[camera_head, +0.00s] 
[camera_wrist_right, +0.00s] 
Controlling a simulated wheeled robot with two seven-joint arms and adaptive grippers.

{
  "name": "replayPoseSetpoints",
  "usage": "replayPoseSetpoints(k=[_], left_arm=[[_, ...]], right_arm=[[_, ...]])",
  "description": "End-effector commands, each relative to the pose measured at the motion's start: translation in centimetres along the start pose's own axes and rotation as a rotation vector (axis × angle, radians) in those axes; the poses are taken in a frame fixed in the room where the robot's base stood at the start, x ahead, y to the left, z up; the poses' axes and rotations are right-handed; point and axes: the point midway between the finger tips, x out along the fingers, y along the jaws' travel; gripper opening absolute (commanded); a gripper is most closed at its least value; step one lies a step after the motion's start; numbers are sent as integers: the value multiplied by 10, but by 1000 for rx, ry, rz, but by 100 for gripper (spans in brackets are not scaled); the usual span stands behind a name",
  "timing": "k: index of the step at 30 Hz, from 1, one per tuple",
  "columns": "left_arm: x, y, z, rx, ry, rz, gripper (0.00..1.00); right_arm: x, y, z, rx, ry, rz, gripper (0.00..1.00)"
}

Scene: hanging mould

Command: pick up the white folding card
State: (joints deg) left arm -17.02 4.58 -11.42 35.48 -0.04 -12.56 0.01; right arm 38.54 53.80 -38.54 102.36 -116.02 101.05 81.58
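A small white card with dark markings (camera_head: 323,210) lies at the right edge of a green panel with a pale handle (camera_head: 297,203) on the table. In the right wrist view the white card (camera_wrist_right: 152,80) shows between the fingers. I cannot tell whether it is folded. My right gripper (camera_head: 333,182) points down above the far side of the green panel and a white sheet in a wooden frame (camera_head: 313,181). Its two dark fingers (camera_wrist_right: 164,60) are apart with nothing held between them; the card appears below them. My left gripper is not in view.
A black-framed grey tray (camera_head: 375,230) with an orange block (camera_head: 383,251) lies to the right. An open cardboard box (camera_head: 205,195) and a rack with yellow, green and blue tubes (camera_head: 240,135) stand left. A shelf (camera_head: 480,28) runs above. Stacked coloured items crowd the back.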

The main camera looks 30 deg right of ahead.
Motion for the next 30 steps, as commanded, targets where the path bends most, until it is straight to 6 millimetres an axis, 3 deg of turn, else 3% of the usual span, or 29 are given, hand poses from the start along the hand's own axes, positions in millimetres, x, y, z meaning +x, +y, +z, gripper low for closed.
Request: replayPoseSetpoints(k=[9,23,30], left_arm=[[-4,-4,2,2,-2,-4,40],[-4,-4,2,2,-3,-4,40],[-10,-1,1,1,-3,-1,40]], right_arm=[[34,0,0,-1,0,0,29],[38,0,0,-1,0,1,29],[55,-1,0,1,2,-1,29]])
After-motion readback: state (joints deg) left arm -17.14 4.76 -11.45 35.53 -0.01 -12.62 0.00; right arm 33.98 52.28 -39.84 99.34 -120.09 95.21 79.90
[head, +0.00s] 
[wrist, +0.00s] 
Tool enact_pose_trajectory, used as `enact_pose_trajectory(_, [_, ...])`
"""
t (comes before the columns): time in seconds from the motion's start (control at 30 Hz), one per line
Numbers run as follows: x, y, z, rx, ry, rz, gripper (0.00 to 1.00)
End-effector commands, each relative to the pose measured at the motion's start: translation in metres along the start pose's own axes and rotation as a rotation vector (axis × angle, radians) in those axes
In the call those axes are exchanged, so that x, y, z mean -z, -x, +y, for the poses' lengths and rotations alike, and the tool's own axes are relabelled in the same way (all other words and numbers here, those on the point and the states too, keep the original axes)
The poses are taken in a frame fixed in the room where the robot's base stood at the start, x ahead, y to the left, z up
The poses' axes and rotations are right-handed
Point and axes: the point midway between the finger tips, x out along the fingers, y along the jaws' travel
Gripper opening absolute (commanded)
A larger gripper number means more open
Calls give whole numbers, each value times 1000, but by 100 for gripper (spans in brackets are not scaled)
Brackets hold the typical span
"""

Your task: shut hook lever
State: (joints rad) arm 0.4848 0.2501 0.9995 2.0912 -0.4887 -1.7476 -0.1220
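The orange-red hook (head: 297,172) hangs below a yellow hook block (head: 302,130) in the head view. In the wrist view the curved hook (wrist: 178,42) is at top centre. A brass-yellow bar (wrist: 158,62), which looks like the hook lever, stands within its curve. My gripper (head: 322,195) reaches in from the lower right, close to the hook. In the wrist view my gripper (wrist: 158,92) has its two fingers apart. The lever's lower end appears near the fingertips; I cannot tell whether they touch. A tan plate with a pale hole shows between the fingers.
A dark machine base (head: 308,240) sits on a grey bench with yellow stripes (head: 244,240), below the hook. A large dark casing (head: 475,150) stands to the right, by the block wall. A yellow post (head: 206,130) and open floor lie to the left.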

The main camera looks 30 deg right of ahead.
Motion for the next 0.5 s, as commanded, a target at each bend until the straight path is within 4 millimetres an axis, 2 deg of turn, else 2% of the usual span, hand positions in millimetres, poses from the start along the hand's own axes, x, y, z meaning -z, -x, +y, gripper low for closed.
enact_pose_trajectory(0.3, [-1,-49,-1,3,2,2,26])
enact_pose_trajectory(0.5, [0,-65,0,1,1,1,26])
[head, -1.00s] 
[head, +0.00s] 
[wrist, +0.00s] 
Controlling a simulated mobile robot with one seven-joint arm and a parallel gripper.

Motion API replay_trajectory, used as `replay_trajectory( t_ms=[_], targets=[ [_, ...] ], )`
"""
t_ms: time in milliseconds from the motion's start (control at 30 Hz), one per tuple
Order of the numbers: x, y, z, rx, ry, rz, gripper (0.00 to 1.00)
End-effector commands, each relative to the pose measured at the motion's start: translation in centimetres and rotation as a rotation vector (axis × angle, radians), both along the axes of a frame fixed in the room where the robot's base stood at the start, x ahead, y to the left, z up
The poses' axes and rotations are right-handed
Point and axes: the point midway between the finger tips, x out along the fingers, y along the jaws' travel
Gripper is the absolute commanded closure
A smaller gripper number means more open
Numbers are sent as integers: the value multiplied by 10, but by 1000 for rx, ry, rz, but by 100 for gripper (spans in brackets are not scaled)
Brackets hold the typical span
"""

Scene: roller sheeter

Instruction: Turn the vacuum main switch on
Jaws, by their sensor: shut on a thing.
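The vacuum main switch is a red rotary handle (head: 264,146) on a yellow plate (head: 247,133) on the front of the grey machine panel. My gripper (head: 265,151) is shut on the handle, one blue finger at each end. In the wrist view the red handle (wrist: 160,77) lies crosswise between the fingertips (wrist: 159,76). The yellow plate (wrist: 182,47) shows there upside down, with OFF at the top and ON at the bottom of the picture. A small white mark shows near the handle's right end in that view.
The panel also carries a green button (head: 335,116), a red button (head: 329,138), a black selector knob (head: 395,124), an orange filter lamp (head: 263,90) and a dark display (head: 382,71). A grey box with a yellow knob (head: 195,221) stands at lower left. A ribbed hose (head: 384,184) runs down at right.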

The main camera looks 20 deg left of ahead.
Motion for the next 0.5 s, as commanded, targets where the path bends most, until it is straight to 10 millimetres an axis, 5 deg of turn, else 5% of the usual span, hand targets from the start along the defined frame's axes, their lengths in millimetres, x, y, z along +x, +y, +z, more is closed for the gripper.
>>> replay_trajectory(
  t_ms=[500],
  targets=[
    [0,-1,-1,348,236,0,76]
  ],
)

────────────────

Problem requirements :: Print out every record again, exactly and in full.

Exercise output ::
[camera_head, +0.00s] 
[camera_wrist_right, +0.00s] 
Controlling a simulated wheeled robot with two seven-joint arms and adaptive grippers.

{
  "name": "replayPoseSetpoints",
  "usage": "replayPoseSetpoints(k=[_], left_arm=[[_, ...]], right_arm=[[_, ...]])",
  "description": "End-effector commands, each relative to the pose measured at the motion's start: translation in centimetres along the start pose's own axes and rotation as a rotation vector (axis × angle, radians) in those axes; the poses are taken in a frame fixed in the room where the robot's base stood at the start, x ahead, y to the left, z up; the poses' axes and rotations are right-handed; point and axes: the point midway between the finger tips, x out along the fingers, y along the jaws' travel; gripper opening absolute (commanded); a gripper is most closed at its least value; step one lies a step after the motion's start; numbers are sent as integers: the value multiplied by 10, but by 1000 for rx, ry, rz, but by 100 for gripper (spans in brackets are not scaled); the usual span stands behind a name",
  "timing": "k: index of the step at 30 Hz, from 1, one per tuple",
  "columns": "left_arm: x, y, z, rx, ry, rz, gripper (0.00..1.00); right_arm: x, y, z, rx, ry, rz, gripper (0.00..1.00)"
}

Scene: hanging mould

Command: pick up the white folding card
State: (joints deg) left arm -17.02 4.58 -11.42 35.48 -0.04 -12.56 0.01; right arm 38.54 53.80 -38.54 102.36 -116.02 101.05 81.58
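A small white card with dark markings (camera_head: 323,210) lies at the right edge of a green panel with a pale handle (camera_head: 297,203) on the table. In the right wrist view the white card (camera_wrist_right: 152,80) shows between the fingers. I cannot tell whether it is folded. My right gripper (camera_head: 333,182) points down above the far side of the green panel and a white sheet in a wooden frame (camera_head: 313,181). Its two dark fingers (camera_wrist_right: 164,60) are apart with nothing held between them; the card appears below them. My left gripper is not in view.
A black-framed grey tray (camera_head: 375,230) with an orange block (camera_head: 383,251) lies to the right. An open cardboard box (camera_head: 205,195) and a rack with yellow, green and blue tubes (camera_head: 240,135) stand left. A shelf (camera_head: 480,28) runs above. Stacked coloured items crowd the back.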

The main camera looks 30 deg right of ahead.
Motion for the next 30 steps, as commanded, targets where the path bends most, until it is straight to 6 millimetres an axis, 3 deg of turn, else 3% of the usual span, or 29 are given, hand poses from the start along the hand's own axes, positions in millimetres, x, y, z meaning +x, +y, +z, gripper low for closed.
Request: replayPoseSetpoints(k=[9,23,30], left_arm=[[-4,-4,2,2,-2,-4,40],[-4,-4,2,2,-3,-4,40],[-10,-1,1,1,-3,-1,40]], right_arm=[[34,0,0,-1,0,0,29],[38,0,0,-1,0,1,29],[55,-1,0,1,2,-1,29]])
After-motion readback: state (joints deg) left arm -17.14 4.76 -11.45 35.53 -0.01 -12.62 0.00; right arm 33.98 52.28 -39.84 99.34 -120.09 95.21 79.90
[head, +0.00s] 
[wrist, +0.00s] 
Tool enact_pose_trajectory, used as `enact_pose_trajectory(_, [_, ...])`
"""
t (comes before the columns): time in seconds from the motion's start (control at 30 Hz), one per line
Numbers run as follows: x, y, z, rx, ry, rz, gripper (0.00 to 1.00)
End-effector commands, each relative to the pose measured at the motion's start: translation in metres along the start pose's own axes and rotation as a rotation vector (axis × angle, radians) in those axes
In the call those axes are exchanged, so that x, y, z mean -z, -x, +y, for the poses' lengths and rotations alike, and the tool's own axes are relabelled in the same way (all other words and numbers here, those on the point and the states too, keep the original axes)
The poses are taken in a frame fixed in the room where the robot's base stood at the start, x ahead, y to the left, z up
The poses' axes and rotations are right-handed
Point and axes: the point midway between the finger tips, x out along the fingers, y along the jaws' travel
Gripper opening absolute (commanded)
A larger gripper number means more open
Calls give whole numbers, each value times 1000, but by 100 for gripper (spans in brackets are not scaled)
Brackets hold the typical span
"""

Your task: shut hook lever
State: (joints rad) arm 0.4848 0.2501 0.9995 2.0912 -0.4887 -1.7476 -0.1220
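The orange-red hook (head: 297,172) hangs below a yellow hook block (head: 302,130) in the head view. In the wrist view the curved hook (wrist: 178,42) is at top centre. A brass-yellow bar (wrist: 158,62), which looks like the hook lever, stands within its curve. My gripper (head: 322,195) reaches in from the lower right, close to the hook. In the wrist view my gripper (wrist: 158,92) has its two fingers apart. The lever's lower end appears near the fingertips; I cannot tell whether they touch. A tan plate with a pale hole shows between the fingers.
A dark machine base (head: 308,240) sits on a grey bench with yellow stripes (head: 244,240), below the hook. A large dark casing (head: 475,150) stands to the right, by the block wall. A yellow post (head: 206,130) and open floor lie to the left.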

The main camera looks 30 deg right of ahead.
Motion for the next 0.5 s, as commanded, a target at each bend until the straight path is within 4 millimetres an axis, 2 deg of turn, else 2% of the usual span, hand positions in millimetres, poses from the start along the hand's own axes, x, y, z meaning -z, -x, +y, gripper low for closed.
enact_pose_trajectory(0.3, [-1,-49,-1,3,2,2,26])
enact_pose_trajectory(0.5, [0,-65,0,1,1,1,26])
[head, -1.00s] 
[head, +0.00s] 
[wrist, +0.00s] 
Controlling a simulated mobile robot with one seven-joint arm and a parallel gripper.

Motion API replay_trajectory, used as `replay_trajectory( t_ms=[_], targets=[ [_, ...] ], )`
"""
t_ms: time in milliseconds from the motion's start (control at 30 Hz), one per tuple
Order of the numbers: x, y, z, rx, ry, rz, gripper (0.00 to 1.00)
End-effector commands, each relative to the pose measured at the motion's start: translation in centimetres and rotation as a rotation vector (axis × angle, radians), both along the axes of a frame fixed in the room where the robot's base stood at the start, x ahead, y to the left, z up
The poses' axes and rotations are right-handed
Point and axes: the point midway between the finger tips, x out along the fingers, y along the jaws' travel
Gripper is the absolute commanded closure
A smaller gripper number means more open
Numbers are sent as integers: the value multiplied by 10, but by 1000 for rx, ry, rz, but by 100 for gripper (spans in brackets are not scaled)
Brackets hold the typical span
"""

Scene: roller sheeter

Instruction: Turn the vacuum main switch on
Jaws, by their sensor: shut on a thing.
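The vacuum main switch is a red rotary handle (head: 264,146) on a yellow plate (head: 247,133) on the front of the grey machine panel. My gripper (head: 265,151) is shut on the handle, one blue finger at each end. In the wrist view the red handle (wrist: 160,77) lies crosswise between the fingertips (wrist: 159,76). The yellow plate (wrist: 182,47) shows there upside down, with OFF at the top and ON at the bottom of the picture. A small white mark shows near the handle's right end in that view.
The panel also carries a green button (head: 335,116), a red button (head: 329,138), a black selector knob (head: 395,124), an orange filter lamp (head: 263,90) and a dark display (head: 382,71). A grey box with a yellow knob (head: 195,221) stands at lower left. A ribbed hose (head: 384,184) runs down at right.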

The main camera looks 20 deg left of ahead.
Motion for the next 0.5 s, as commanded, targets where the path bends most, until it is straight to 10 millimetres an axis, 5 deg of turn, else 5% of the usual span, hand targets from the start along the defined frame's axes, their lengths in millimetres, x, y, z along +x, +y, +z, more is closed for the gripper.
>>> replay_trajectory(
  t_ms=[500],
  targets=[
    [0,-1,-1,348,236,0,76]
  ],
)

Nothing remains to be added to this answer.